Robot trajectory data
────

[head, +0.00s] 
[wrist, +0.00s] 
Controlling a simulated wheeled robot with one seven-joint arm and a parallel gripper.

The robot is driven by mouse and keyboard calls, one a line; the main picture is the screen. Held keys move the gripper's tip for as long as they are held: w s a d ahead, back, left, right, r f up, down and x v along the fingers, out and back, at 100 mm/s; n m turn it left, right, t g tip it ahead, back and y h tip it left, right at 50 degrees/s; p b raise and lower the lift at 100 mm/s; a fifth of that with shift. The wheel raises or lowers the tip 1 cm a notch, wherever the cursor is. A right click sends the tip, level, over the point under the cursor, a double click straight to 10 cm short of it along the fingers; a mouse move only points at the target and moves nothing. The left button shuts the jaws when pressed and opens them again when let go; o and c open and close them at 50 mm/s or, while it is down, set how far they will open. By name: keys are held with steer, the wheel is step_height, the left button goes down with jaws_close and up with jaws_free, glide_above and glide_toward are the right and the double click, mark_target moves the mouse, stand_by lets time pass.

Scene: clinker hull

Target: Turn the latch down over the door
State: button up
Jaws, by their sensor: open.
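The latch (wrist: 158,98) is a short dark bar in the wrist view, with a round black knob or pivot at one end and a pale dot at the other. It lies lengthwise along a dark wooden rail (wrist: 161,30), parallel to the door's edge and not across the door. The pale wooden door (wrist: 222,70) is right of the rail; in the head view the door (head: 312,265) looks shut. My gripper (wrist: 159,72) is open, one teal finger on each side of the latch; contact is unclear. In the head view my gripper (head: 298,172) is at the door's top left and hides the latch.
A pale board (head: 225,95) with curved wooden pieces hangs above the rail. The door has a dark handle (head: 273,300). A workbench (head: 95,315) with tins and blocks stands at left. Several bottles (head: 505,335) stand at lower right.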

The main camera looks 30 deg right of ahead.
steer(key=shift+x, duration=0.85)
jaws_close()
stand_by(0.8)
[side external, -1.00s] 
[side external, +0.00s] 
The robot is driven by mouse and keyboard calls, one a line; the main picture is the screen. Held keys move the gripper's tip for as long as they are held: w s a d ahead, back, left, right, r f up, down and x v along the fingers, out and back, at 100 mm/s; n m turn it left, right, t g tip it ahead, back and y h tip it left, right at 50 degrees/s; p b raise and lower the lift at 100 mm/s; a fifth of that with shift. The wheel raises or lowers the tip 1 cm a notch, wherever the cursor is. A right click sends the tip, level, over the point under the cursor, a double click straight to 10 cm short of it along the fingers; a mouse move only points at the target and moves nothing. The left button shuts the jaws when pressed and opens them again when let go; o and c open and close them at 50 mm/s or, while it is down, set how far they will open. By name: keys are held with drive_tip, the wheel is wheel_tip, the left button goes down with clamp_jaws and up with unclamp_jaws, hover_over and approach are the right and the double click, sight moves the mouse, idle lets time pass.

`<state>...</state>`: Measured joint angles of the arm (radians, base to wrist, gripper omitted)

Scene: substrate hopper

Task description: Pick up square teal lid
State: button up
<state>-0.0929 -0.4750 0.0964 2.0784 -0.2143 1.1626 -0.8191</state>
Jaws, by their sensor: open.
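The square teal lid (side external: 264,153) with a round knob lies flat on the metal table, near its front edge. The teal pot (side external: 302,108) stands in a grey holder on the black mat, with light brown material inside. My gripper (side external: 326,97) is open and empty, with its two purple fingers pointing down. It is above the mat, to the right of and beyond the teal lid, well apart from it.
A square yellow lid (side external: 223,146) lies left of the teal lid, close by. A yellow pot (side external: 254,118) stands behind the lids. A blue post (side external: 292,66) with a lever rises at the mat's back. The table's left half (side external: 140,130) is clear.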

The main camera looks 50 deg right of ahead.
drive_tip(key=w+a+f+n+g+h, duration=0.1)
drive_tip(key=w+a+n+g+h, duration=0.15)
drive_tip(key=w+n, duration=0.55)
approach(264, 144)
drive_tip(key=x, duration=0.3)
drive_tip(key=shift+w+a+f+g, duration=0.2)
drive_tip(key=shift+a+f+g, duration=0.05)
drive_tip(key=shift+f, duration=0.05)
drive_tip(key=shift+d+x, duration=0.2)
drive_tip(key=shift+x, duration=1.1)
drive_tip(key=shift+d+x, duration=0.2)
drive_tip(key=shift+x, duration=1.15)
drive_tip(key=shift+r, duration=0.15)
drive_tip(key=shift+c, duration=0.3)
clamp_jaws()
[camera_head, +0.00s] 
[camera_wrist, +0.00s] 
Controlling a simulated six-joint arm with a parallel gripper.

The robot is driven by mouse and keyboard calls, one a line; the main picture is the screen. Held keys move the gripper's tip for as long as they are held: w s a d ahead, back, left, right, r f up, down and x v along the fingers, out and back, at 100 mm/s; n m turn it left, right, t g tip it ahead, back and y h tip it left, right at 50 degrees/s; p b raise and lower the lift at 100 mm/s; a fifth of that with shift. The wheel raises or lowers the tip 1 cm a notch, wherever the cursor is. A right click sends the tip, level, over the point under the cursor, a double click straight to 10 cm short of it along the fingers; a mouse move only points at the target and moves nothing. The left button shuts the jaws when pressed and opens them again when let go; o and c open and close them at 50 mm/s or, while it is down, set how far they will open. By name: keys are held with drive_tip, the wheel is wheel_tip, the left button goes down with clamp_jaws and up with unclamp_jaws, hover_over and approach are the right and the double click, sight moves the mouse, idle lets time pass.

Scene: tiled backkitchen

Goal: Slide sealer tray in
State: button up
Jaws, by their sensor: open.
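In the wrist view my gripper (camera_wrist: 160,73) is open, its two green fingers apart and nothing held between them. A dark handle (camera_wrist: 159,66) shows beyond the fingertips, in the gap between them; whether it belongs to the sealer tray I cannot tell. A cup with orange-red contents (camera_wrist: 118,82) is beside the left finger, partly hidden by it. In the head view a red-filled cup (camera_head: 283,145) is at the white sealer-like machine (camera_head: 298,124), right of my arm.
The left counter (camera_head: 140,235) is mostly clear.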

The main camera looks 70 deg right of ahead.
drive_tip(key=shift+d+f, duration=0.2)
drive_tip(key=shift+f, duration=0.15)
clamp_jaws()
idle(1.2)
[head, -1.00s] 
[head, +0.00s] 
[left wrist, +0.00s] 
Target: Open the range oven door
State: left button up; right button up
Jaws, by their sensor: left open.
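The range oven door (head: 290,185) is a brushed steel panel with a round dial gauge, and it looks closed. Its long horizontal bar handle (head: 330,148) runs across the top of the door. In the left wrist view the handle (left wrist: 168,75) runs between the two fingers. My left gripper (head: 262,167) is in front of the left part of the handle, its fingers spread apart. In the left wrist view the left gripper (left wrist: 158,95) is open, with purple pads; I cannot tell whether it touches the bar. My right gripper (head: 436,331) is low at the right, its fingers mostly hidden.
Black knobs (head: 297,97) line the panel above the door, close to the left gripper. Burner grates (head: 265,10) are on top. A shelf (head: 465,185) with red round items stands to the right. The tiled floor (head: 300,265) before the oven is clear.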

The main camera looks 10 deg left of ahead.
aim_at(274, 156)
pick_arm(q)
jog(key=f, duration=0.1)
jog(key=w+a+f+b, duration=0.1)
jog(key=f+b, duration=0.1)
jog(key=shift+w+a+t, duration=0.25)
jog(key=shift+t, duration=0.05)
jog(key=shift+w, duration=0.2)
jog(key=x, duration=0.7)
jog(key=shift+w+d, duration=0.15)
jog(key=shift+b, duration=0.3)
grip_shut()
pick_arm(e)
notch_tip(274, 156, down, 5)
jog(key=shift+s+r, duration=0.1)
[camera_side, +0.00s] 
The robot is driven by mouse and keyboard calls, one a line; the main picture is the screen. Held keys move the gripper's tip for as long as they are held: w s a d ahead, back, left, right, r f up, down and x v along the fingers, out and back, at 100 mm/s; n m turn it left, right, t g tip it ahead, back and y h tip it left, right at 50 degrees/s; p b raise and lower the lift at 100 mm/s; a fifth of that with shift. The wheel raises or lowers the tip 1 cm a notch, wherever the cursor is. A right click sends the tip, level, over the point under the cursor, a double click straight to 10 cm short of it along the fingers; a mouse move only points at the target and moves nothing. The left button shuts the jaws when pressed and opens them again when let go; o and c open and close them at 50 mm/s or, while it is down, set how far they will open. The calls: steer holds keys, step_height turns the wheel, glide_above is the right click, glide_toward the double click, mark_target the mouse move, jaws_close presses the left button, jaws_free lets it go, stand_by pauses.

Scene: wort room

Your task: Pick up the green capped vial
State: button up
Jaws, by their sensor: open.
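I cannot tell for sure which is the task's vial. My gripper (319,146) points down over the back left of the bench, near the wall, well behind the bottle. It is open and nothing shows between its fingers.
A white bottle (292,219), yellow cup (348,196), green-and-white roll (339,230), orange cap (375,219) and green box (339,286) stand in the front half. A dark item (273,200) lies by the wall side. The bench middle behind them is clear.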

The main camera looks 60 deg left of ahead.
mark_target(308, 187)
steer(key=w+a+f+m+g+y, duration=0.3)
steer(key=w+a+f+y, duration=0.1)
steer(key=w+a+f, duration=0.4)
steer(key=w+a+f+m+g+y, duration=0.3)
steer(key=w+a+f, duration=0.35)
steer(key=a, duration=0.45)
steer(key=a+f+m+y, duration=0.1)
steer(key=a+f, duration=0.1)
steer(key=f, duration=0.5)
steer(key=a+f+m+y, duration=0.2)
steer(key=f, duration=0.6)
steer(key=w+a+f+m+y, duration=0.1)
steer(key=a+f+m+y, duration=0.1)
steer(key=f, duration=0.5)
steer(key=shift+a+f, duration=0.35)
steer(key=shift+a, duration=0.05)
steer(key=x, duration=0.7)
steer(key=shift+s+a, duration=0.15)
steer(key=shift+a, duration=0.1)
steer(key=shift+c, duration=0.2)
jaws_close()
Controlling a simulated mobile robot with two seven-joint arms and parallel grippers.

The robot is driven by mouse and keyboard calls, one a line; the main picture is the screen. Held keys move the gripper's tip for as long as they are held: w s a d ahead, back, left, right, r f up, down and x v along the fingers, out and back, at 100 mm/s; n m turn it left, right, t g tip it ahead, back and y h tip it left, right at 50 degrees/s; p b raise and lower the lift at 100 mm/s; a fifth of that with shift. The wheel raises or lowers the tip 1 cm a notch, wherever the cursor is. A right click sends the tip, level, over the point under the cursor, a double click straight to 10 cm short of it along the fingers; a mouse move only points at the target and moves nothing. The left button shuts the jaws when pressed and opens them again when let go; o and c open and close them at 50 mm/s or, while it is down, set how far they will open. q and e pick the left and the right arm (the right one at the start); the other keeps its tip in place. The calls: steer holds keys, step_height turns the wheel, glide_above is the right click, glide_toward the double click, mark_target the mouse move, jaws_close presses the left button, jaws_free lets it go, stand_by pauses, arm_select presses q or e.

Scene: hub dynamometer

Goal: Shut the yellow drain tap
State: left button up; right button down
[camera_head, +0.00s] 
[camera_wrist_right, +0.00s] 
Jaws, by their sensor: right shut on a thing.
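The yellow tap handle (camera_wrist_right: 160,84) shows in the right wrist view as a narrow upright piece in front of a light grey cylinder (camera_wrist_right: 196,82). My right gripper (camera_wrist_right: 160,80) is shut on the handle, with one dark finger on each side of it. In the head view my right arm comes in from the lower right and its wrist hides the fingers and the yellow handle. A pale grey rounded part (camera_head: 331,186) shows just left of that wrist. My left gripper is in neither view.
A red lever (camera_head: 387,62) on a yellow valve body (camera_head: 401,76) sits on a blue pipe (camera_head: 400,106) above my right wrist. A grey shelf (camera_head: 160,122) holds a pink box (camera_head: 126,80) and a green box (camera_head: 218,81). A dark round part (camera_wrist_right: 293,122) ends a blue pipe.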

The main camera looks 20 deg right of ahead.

────

• **Instructions for the task**: Transcribe only, please, the lines from the first line of the records through the line with "Controlling a simulated wheeled". Both of those lines are included.

• **Exercise response**:
[head, +0.00s] 
[wrist, +0.00s] 
Controlling a simulated wheeled robot with one seven-joint arm and a parallel gripper.

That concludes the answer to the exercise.